Date: Fri, 21 Jun 2002 09:35:33 +0200
Reply-To: "Albrecht O. Schweikert" <schweikert@AOS-CONSULT.DE>
Sender: "SAS(r) Discussion" <SAS-L@LISTSERV.UGA.EDU>
From: "Albrecht O. Schweikert" <schweikert@AOS-CONSULT.DE>
Organization: T-Online
Subject: Re: 1. Concatenating entries and deleting dupblicates; 2.
summarising variables
Content-Type: text/plain; charset=ISO-8859-1
Adrian,
You should be able to solve your problem with proc means.
Albrecht
"Adrian Slack" <Adrian.Slack@vuw.ac.nz> schrieb im Newsbeitrag
news:002601c218e6$26d4a510$3e4fc382@rh62201c...
> Hello.
> I'm a new SAS user, so please keep in mind my inexperience when reading
> through my query.
> I've been given a dataset with costs incurred over a period of time
> (described more below) and need to clean it up before I run an analysis.
>
> Each subject has a unique identifier. On a particular day, a subject may
> have incurred several costs which have been grouped under four categories
> (cost diary sections 1 - 4) relating to what activity the cost was
incurred
> because of.
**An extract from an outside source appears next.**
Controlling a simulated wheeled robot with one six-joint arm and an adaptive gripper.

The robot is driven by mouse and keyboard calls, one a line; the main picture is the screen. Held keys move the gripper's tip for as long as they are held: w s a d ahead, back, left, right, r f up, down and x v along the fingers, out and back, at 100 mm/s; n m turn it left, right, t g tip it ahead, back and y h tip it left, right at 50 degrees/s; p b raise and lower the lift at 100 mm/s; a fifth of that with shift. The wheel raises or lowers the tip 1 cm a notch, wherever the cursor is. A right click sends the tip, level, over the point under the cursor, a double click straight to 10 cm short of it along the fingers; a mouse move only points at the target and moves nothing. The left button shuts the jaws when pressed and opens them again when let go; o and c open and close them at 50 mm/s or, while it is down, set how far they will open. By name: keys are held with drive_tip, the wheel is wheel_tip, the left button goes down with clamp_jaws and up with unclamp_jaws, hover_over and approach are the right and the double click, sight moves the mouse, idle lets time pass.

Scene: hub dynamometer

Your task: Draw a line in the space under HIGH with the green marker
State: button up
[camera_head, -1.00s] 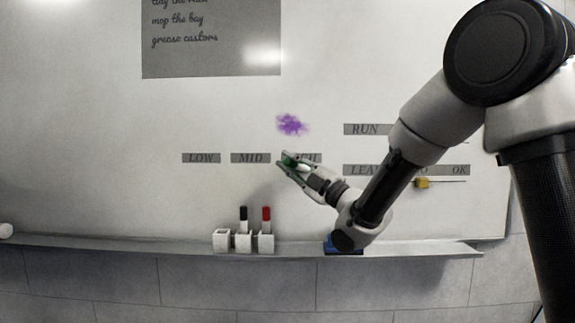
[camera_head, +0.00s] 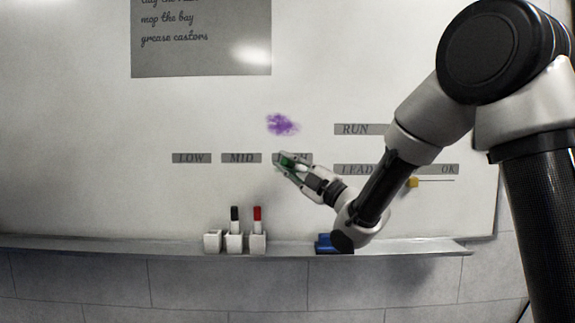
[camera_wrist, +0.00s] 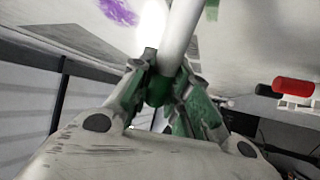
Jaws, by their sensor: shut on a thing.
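The green marker has a white barrel and a green end; its green part (camera_head: 287,162) is between the fingers in the head view. In the wrist view the white barrel (camera_wrist: 180,35) extends up from my gripper (camera_wrist: 160,85), with the green end between the fingers. A green patch (camera_wrist: 212,10) shows at the top of that view; I cannot tell whether it is ink. Whether the marker touches the board is unclear. The space under HIGH is partly hidden by my gripper.
LOW (camera_head: 191,158) and MID (camera_head: 241,158) labels are left of HIGH. A purple smudge (camera_head: 282,124) is above. The ledge (camera_head: 120,246) carries white holders, a black marker (camera_head: 235,214), a red marker (camera_head: 257,214) and a blue eraser (camera_head: 324,243). A yellow piece (camera_head: 412,182) is right.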

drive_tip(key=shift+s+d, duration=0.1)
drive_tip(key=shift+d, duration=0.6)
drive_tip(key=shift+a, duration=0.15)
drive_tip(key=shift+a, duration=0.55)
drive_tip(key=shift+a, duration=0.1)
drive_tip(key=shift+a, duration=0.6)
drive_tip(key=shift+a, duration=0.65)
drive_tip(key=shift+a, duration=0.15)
Each activity incurring a cost is recorded as a seperate
entry.
> Sections are recorded as seperate files, but can be merged by subject id
(I
> plan to prepare each section then merge them before analysis).
>
> Qn 1.
> There is some duplication of information within a section. For example, a
> person may record having travelled to do a number of activities within a
> diary section (ie activities of the same category). The person may have
> recorded travel costs multiple times. Simply summing the costs for each
> person will double count the travel costs (where two activities have been
> done with one trip).
>
> So I would like a way of ensuring travel costs relating to a particular
trip
> (on which a number of activities may have been performed) are counted only
> once. (Not all people have included travel information multiple times
where
> they did a number of activities on the same trip). I have the following
> variables which I think might be used (SAS variable names are in
brackets).
> The variables arel numeric, except for subject id which is alphanumeric.
> Subject id (id)
> Date (date)
> Transport used (trans)
> Cost of travel (transc)
> Kilometres travelled (transkm)
>
> However, I need to retain the cost data related to each activity (recorded
> as seperate variables; not listed above) as I need to calculate travel
cost,
> activity type (a_type) and activity cost (a_cost) . As an example a couple
> of entries may look as follows.
> id date transc transkm a_type a_cost
> A1 01/12/2000 15 20 1 20
> A1 01/12/2000 15 20 2 5
> A1 02/12/2000 10 10 2 5
> A2 02/12/2000 10 10 2 5
> B1 02/12/2000 10 10 2 5
>
> The output could be as follows:
> id date transc transkm a_type a_cost
> A1 01/12/2000 15 20 1 20
> A1 01/12/2000 . . 2 5
> A1 02/12/2000 10 10 2 5
> A2 02/12/2000 10 10 2 5
> B1 02/12/2000 10 10 2 5
>
> I would prefer not to have to lose activity type, but if necessary could
go
> with a revised dataset that looked like:
> id date transc transkm a_type a_cost
> A1 01/12/2000 15 20 25
> A1 02/12/2000 10 10 2 5
> A2 02/12/2000 10 10 2 5
> B1 02/12/2000 10 10 2 5
>
> Is this feasible? Or are more variables required (there are a couple of
> others, but I'm not so confident that the same trip can be pinned down
using
> these variables for all people).
>
> Qn 2.
> This questions is not related solely to this project (I realise their may
be
> different ways of getting around the problem for this example).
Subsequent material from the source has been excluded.